We are now in the exciting position that we can fully understand the architectures that we have been using for our state-of-the-art models for computer vision, natural language processing, and tabular analysis. In this chapter, we’re going to fill in all the missing details on how fastai’s application models work and show you how to build them.
We will also go back to the custom data preprocessing pipeline we saw in Chapter 11 for Siamese networks and show you how to use the components in the fastai library to build custom pretrained models for new tasks.
We’ll start with computer vision.
For computer vision applications, we use the functions cnn_learner
and
unet_learner
to build our models, depending on the task.

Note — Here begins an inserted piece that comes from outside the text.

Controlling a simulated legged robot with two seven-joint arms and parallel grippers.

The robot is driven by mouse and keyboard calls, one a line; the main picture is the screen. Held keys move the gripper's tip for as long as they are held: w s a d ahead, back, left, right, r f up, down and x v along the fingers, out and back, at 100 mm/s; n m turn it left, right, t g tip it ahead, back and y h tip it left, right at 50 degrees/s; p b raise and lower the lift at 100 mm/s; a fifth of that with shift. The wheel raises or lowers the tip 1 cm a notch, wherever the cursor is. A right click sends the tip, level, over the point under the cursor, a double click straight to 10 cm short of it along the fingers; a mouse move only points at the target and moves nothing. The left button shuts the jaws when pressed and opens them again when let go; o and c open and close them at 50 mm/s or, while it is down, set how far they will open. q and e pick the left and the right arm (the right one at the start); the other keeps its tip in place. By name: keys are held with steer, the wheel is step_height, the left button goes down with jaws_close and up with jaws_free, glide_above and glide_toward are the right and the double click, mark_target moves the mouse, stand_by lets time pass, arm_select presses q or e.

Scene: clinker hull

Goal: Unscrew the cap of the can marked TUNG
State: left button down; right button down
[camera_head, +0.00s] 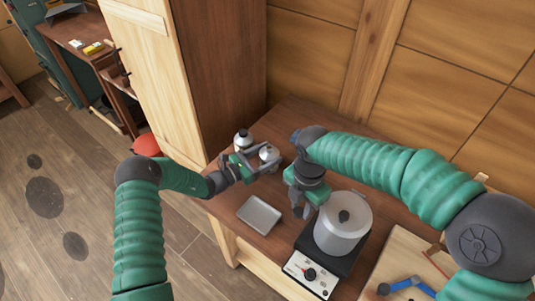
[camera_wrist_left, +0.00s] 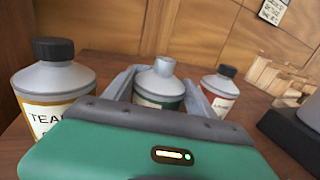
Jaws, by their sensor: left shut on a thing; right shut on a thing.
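My left gripper (camera_head: 266,162) is shut around a grey can (camera_head: 269,152) with a green label. In the left wrist view this can (camera_wrist_left: 160,85) stands upright between the jaws (camera_wrist_left: 158,99), and its pale neck shows no black cap. Its label lettering is hidden, so I cannot read TUNG. My right gripper (camera_head: 302,212) points down just left of the pot, apart from the can. It is shut on something small that I cannot make out.
A black-capped can marked TEAK (camera_wrist_left: 57,88) stands left of the held can; a red-labelled one (camera_wrist_left: 220,88) stands right. A grey tray (camera_head: 259,215) lies in front. A lidded pot (camera_head: 342,232) sits on a hotplate (camera_head: 309,276). A tall cabinet (camera_head: 216,75) rises behind left.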

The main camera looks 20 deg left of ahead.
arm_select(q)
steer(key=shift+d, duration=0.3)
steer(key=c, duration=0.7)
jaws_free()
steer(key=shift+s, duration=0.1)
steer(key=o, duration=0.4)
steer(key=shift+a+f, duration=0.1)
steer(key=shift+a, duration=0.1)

In this section, we’ll explore how to build
the Learner
objects we used in Parts I and II of this book.
Let’s take a look at what happens when we use the
cnn_learner
function. We begin by passing this function an architecture to use for the body
of the network. Most of the time, we use a ResNet, which you already know
how to create, so we don’t need to delve into that any
further. Pretrained weights are downloaded as required and loaded into
the ResNet.
Then, for transfer learning, the network needs to be cut. This refers
to slicing off the final layer, which is responsible only for
ImageNet-specific categorization. In fact, we do not slice off only this
layer, but everything from the adaptive average pooling layer onward.
The reason for this will become clear in just a moment. Since different
architectures might use different types of pooling layers, or even
completely different kinds of heads, we don’t just search
for the adaptive pooling layer to decide where to cut the pretrained
model. Instead, we have a dictionary of information that is used for
each model to determine where its body ends and its head starts. We call
this model_meta
—here it is for resnet50
:
model_meta
[
resnet50
]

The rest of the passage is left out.